■ **Your task**
For this exercise, return only the lines from the line containing "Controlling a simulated" through the line containing "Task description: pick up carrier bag", both ends included, exactly as they are.

■ **Information provided**
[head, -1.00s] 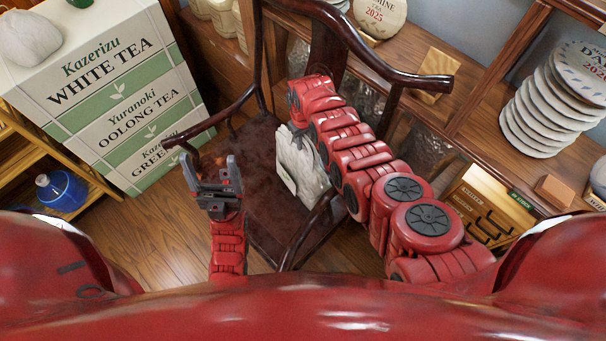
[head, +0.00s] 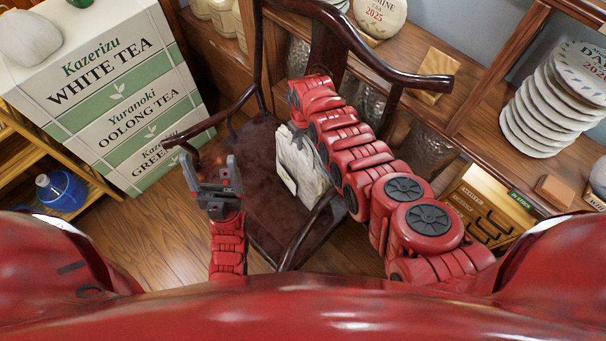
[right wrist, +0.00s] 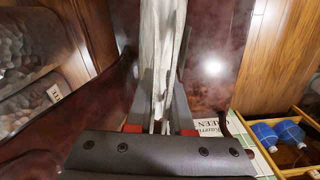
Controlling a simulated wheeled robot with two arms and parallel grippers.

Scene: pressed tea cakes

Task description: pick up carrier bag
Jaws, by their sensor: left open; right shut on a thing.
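The carrier bag (head: 299,172) is pale and crumpled and stands upright on the seat of a dark wooden chair (head: 248,165). In the right wrist view the right gripper (right wrist: 160,112) is shut on the bag (right wrist: 158,45), which runs up between the two fingers. My left gripper (head: 208,176) is open and empty, in front of the chair's left armrest and apart from the bag.
The chair's curved armrest and back rail (head: 345,40) surround my right arm. A tall tea box display (head: 105,95) stands at the left. Stacked round tea cakes (head: 556,98) stand on a shelf at the right. A blue bottle (head: 62,190) sits on the lower left shelf.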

■ **The response**
Controlling a simulated wheeled robot with two arms and parallel grippers.

Scene: pressed tea cakes

Task description: pick up carrier bag

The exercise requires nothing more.